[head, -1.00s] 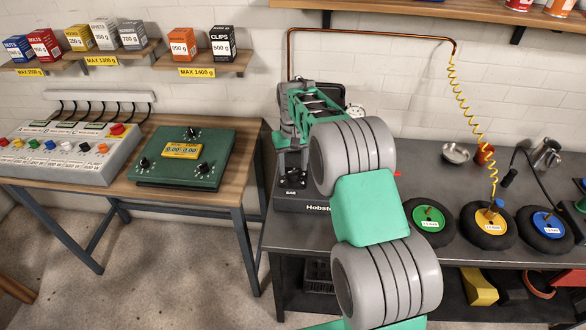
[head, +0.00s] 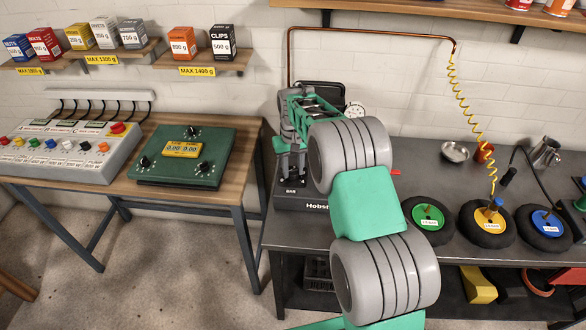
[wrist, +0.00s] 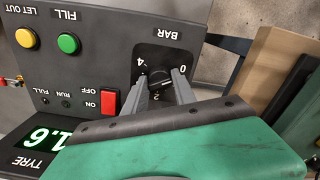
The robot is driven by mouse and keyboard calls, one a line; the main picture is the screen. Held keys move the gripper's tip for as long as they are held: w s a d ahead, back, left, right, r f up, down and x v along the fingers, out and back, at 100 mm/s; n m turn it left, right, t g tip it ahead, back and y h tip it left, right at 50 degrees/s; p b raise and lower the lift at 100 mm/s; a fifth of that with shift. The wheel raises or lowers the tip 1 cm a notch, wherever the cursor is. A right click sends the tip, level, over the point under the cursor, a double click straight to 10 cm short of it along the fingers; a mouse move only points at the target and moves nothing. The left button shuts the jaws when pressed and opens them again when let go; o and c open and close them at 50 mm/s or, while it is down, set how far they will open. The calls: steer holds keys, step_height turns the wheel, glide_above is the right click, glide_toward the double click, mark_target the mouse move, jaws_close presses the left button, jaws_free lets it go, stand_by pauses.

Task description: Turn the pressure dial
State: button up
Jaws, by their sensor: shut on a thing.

****

To be done: Which lines contain "button"? Copy each of them out.

Completed task:
The robot is driven by mouse and keyboard calls, one a line; the main picture is the screen. Held keys move the gripper's tip for as long as they are held: w s a d ahead, back, left, right, r f up, down and x v along the fingers, out and back, at 100 mm/s; n m turn it left, right, t g tip it ahead, back and y h tip it left, right at 50 degrees/s; p b raise and lower the lift at 100 mm/s; a fifth of that with shift. The wheel raises or lowers the tip 1 cm a notch, wherever the cursor is. A right click sends the tip, level, over the point under the cursor, a double click straight to 10 cm short of it along the fingers; a mouse move only points at the target and moves nothing. The left button shuts the jaws when pressed and opens them again when let go; o and c open and close them at 50 mm/s or, while it is down, set how far they will open. The calls: steer holds keys, step_height turns the wheel, glide_above is the right click, glide_toward the double click, mark_target the mouse move, jaws_close presses the left button, jaws_free lets it go, stand_by pauses.
State: button up

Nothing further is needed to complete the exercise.